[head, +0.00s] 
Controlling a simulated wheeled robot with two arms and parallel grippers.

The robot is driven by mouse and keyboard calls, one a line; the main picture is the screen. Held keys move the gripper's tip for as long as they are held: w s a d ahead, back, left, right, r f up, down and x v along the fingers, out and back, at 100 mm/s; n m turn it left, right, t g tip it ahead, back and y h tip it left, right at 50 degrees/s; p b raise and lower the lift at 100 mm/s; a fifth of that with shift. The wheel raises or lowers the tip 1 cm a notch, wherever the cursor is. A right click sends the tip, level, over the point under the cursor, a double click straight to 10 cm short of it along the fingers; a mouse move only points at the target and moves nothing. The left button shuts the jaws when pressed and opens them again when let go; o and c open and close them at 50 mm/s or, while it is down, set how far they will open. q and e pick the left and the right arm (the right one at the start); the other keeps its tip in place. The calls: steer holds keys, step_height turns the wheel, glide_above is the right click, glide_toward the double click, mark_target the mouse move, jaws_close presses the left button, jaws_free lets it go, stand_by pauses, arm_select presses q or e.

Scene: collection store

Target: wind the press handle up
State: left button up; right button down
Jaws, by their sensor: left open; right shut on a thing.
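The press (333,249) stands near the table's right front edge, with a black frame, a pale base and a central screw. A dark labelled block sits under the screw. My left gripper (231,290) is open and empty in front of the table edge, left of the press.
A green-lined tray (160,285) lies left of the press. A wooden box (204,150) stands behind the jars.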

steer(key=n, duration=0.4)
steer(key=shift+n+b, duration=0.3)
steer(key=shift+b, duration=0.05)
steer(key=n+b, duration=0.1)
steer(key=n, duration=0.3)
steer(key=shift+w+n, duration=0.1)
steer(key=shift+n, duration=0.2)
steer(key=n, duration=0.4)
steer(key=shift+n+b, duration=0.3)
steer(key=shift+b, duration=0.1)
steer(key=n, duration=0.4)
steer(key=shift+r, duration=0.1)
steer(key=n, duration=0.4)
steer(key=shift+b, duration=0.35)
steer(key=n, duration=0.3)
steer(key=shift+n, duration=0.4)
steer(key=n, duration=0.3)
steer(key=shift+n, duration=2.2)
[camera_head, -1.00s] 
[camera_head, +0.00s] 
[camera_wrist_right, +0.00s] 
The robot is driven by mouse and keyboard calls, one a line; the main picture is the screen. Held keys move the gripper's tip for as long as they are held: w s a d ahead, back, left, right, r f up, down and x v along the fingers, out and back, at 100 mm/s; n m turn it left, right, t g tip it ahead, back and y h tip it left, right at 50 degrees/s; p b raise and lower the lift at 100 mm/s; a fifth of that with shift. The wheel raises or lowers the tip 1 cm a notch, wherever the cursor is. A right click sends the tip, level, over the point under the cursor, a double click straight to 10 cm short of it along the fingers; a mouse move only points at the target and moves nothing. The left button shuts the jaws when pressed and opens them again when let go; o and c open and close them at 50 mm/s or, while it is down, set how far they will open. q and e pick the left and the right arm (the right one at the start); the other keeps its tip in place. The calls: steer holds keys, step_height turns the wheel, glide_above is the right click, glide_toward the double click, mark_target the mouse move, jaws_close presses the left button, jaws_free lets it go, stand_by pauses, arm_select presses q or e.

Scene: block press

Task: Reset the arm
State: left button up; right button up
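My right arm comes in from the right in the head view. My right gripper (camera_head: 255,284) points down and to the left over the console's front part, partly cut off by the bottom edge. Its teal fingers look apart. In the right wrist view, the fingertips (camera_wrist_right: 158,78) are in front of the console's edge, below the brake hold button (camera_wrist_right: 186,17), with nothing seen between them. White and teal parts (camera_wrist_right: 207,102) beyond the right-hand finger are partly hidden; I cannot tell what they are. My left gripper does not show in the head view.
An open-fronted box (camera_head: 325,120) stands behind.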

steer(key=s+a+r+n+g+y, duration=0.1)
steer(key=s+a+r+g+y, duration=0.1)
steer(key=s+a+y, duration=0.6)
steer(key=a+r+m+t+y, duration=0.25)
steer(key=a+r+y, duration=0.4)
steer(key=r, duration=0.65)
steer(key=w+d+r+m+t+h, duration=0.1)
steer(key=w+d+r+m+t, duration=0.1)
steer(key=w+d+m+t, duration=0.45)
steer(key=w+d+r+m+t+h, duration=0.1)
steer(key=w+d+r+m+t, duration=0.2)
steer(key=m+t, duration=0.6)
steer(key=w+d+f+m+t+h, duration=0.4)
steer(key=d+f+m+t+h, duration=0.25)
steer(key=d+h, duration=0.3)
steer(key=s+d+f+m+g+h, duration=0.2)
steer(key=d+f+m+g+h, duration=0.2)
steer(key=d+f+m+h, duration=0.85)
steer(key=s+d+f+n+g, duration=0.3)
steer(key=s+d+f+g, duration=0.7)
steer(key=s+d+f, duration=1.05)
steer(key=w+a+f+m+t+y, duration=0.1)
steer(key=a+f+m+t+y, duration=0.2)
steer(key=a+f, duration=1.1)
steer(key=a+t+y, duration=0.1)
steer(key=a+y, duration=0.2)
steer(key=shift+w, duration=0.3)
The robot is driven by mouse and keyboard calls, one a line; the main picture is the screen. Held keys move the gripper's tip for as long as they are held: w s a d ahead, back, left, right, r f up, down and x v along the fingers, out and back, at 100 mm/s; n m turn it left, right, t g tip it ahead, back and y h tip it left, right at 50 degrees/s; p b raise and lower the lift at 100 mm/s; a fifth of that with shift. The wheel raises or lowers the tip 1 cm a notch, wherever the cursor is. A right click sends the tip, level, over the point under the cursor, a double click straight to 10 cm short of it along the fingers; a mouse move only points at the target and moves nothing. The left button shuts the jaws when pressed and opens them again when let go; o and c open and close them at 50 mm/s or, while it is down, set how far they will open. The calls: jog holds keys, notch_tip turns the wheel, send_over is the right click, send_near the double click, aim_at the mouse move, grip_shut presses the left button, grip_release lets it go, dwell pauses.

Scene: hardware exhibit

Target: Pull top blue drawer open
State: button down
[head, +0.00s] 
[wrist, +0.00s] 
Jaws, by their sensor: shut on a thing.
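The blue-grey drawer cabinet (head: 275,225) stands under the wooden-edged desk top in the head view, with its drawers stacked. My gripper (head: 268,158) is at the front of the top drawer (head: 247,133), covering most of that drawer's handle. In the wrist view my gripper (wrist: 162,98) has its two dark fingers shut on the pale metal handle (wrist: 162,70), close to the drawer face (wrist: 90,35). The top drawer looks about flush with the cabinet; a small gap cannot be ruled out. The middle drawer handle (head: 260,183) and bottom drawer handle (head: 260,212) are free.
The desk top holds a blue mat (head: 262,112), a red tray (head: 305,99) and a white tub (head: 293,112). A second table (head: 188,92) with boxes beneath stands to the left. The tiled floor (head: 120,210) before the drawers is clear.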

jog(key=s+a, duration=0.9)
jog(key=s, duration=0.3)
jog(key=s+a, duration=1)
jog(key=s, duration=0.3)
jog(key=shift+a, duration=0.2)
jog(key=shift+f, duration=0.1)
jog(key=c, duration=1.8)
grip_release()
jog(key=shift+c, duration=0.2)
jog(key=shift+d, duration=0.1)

CHALLENGE: Reproduce the entire listing word for word.

RIGHT ANSWER:
[head, +0.00s] 
Controlling a simulated wheeled robot with two arms and parallel grippers.

The robot is driven by mouse and keyboard calls, one a line; the main picture is the screen. Held keys move the gripper's tip for as long as they are held: w s a d ahead, back, left, right, r f up, down and x v along the fingers, out and back, at 100 mm/s; n m turn it left, right, t g tip it ahead, back and y h tip it left, right at 50 degrees/s; p b raise and lower the lift at 100 mm/s; a fifth of that with shift. The wheel raises or lowers the tip 1 cm a notch, wherever the cursor is. A right click sends the tip, level, over the point under the cursor, a double click straight to 10 cm short of it along the fingers; a mouse move only points at the target and moves nothing. The left button shuts the jaws when pressed and opens them again when let go; o and c open and close them at 50 mm/s or, while it is down, set how far they will open. q and e pick the left and the right arm (the right one at the start); the other keeps its tip in place. The calls: steer holds keys, step_height turns the wheel, glide_above is the right click, glide_toward the double click, mark_target the mouse move, jaws_close presses the left button, jaws_free lets it go, stand_by pauses, arm_select presses q or e.

Scene: collection store

Target: wind the press handle up
State: left button up; right button down
Jaws, by their sensor: left open; right shut on a thing.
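The press (333,249) stands near the table's right front edge, with a black frame, a pale base and a central screw. A dark labelled block sits under the screw. My left gripper (231,290) is open and empty in front of the table edge, left of the press.
A green-lined tray (160,285) lies left of the press. A wooden box (204,150) stands behind the jars.

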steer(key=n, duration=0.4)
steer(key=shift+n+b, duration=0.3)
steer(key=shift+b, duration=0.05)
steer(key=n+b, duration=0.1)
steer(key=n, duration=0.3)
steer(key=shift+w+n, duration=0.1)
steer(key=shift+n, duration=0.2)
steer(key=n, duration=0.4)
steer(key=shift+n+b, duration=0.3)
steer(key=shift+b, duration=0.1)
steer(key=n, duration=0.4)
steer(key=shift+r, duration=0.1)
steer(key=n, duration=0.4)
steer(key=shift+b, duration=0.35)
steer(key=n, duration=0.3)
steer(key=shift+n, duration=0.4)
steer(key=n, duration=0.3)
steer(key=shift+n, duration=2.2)
[camera_head, -1.00s] 
[camera_head, +0.00s] 
[camera_wrist_right, +0.00s] 
The robot is driven by mouse and keyboard calls, one a line; the main picture is the screen. Held keys move the gripper's tip for as long as they are held: w s a d ahead, back, left, right, r f up, down and x v along the fingers, out and back, at 100 mm/s; n m turn it left, right, t g tip it ahead, back and y h tip it left, right at 50 degrees/s; p b raise and lower the lift at 100 mm/s; a fifth of that with shift. The wheel raises or lowers the tip 1 cm a notch, wherever the cursor is. A right click sends the tip, level, over the point under the cursor, a double click straight to 10 cm short of it along the fingers; a mouse move only points at the target and moves nothing. The left button shuts the jaws when pressed and opens them again when let go; o and c open and close them at 50 mm/s or, while it is down, set how far they will open. q and e pick the left and the right arm (the right one at the start); the other keeps its tip in place. The calls: steer holds keys, step_height turns the wheel, glide_above is the right click, glide_toward the double click, mark_target the mouse move, jaws_close presses the left button, jaws_free lets it go, stand_by pauses, arm_select presses q or e.

Scene: block press

Task: Reset the arm
State: left button up; right button up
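My right arm comes in from the right in the head view. My right gripper (camera_head: 255,284) points down and to the left over the console's front part, partly cut off by the bottom edge. Its teal fingers look apart. In the right wrist view, the fingertips (camera_wrist_right: 158,78) are in front of the console's edge, below the brake hold button (camera_wrist_right: 186,17), with nothing seen between them. White and teal parts (camera_wrist_right: 207,102) beyond the right-hand finger are partly hidden; I cannot tell what they are. My left gripper does not show in the head view.
An open-fronted box (camera_head: 325,120) stands behind.

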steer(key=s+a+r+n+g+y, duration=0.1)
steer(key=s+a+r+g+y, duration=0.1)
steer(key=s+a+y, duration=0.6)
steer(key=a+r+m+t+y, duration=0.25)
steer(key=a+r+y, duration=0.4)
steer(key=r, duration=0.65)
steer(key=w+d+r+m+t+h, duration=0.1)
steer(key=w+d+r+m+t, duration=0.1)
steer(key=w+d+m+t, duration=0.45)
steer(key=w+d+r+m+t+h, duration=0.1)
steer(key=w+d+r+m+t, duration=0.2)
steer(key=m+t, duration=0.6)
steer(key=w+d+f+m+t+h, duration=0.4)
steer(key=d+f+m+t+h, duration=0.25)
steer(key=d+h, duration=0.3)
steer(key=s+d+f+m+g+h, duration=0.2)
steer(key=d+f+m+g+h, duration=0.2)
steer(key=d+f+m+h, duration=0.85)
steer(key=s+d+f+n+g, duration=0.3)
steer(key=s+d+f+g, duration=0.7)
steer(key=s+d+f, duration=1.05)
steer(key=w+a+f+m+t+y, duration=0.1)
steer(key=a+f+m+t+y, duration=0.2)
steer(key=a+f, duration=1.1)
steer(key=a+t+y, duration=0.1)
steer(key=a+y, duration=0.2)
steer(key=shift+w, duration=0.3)
The robot is driven by mouse and keyboard calls, one a line; the main picture is the screen. Held keys move the gripper's tip for as long as they are held: w s a d ahead, back, left, right, r f up, down and x v along the fingers, out and back, at 100 mm/s; n m turn it left, right, t g tip it ahead, back and y h tip it left, right at 50 degrees/s; p b raise and lower the lift at 100 mm/s; a fifth of that with shift. The wheel raises or lowers the tip 1 cm a notch, wherever the cursor is. A right click sends the tip, level, over the point under the cursor, a double click straight to 10 cm short of it along the fingers; a mouse move only points at the target and moves nothing. The left button shuts the jaws when pressed and opens them again when let go; o and c open and close them at 50 mm/s or, while it is down, set how far they will open. The calls: jog holds keys, notch_tip turns the wheel, send_over is the right click, send_near the double click, aim_at the mouse move, grip_shut presses the left button, grip_release lets it go, dwell pauses.

Scene: hardware exhibit

Target: Pull top blue drawer open
State: button down
[head, +0.00s] 
[wrist, +0.00s] 
Jaws, by their sensor: shut on a thing.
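The blue-grey drawer cabinet (head: 275,225) stands under the wooden-edged desk top in the head view, with its drawers stacked. My gripper (head: 268,158) is at the front of the top drawer (head: 247,133), covering most of that drawer's handle. In the wrist view my gripper (wrist: 162,98) has its two dark fingers shut on the pale metal handle (wrist: 162,70), close to the drawer face (wrist: 90,35). The top drawer looks about flush with the cabinet; a small gap cannot be ruled out. The middle drawer handle (head: 260,183) and bottom drawer handle (head: 260,212) are free.
The desk top holds a blue mat (head: 262,112), a red tray (head: 305,99) and a white tub (head: 293,112). A second table (head: 188,92) with boxes beneath stands to the left. The tiled floor (head: 120,210) before the drawers is clear.

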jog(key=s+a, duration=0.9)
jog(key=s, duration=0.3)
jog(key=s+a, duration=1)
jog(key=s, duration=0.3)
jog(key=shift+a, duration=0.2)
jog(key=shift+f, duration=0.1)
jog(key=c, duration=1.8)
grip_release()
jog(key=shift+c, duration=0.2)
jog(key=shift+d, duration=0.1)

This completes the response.